Hello! I am new here and currently evaluating Ray as a possible replacement to our current batch scheduling solution. I want to make sure I understand how Ray schedules.

How do tasks get scheduled onto worker nodes when the head node has CPU=0? Assuming Ray Clients always connect to the head node by ray.init(<head node address>).

From the Ray 1.0 Architecture Whitepaper…

### Scheduling policy

A raylet always attempts to grant a resource request using local resources first. When there are no local resources available, there are three other possibilities:

1. Another node has enough resources, according to the possibly stale information published by the GCS. The raylet will spillback the request to the other raylet.
2. No node currently has enough resources. The task is queued locally until resources on the local or remote node become available again.

So does this mean, all tasks go through the head node’s raylet, and that raylet will always try to find another node with enough resources and return that to the client so the client can retry their request on that worker node? (assuming there is a worker with enough resources).
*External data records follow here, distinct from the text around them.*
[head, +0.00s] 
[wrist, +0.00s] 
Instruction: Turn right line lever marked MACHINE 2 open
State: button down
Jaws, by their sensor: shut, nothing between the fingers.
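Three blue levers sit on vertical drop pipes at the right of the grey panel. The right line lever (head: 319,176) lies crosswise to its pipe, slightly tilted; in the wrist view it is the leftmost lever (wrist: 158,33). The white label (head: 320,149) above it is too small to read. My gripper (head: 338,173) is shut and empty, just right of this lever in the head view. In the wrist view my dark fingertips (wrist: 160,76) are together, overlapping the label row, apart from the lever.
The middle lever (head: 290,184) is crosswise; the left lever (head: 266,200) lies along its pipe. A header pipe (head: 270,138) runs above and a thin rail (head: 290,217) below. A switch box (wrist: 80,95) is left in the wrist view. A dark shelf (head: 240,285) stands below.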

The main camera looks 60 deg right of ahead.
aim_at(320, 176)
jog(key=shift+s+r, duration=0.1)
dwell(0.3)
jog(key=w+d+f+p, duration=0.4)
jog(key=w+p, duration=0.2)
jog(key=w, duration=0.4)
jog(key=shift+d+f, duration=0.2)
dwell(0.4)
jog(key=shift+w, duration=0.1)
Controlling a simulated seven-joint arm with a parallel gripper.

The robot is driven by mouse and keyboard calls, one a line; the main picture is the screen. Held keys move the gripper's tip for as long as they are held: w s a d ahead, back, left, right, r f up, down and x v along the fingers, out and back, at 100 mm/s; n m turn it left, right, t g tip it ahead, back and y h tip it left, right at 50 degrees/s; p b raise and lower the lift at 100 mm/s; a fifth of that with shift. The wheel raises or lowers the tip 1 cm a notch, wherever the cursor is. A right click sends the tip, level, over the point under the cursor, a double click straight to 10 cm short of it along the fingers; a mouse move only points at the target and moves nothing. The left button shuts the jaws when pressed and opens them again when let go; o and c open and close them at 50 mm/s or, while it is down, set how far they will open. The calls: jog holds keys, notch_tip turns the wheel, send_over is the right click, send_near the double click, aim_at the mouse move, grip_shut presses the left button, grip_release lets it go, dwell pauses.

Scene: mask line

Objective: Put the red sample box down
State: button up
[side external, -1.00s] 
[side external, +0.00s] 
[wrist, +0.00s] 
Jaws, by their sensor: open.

Hi @Victor_Yap, thank you for checking out Ray! :grinning_face_with_smiling_eyes:

So does this mean, all tasks go through the head node’s raylet, and that raylet will always try to find another node with enough resources and return that to the client so the client can retry their request on that worker node?

That is correct! There is one exception that isn’t mentioned in the Ray architecture white paper: locality-aware scheduling, where instead of always attempting to schedule the task locally, Ray will try to schedule the task onto the node that has the most of the task’s dependencies already local. This can be thought of as “try to first execute the task where it’s dependencies already live since this will result in less data transfer”.

Explicitly, if a task g is submitted on the head node and has a task argument arr that is stored in node A's object store, and arr is not in the local head node’s object store, the task will be sent to node A's raylet instead of the local head node’s raylet.

For example:

import numpy as np

@ray.remote
def foo():
    return np.random.rand(10000)

@ray.remote
def bar(arr):
    return np.mean(arr)

# f is first submitted to the head node's raylet, but is eventually executed on node A,
# not the head node, since the head node has CPU=0. f's output will therefore be
# stored on node A.
f = foo.remote()
# g is first submitted to node A's raylet and is executed on node A, since its only task
# dependency (the output of f) is stored on node A.
g = bar.remote(f)

print(ray.get(g))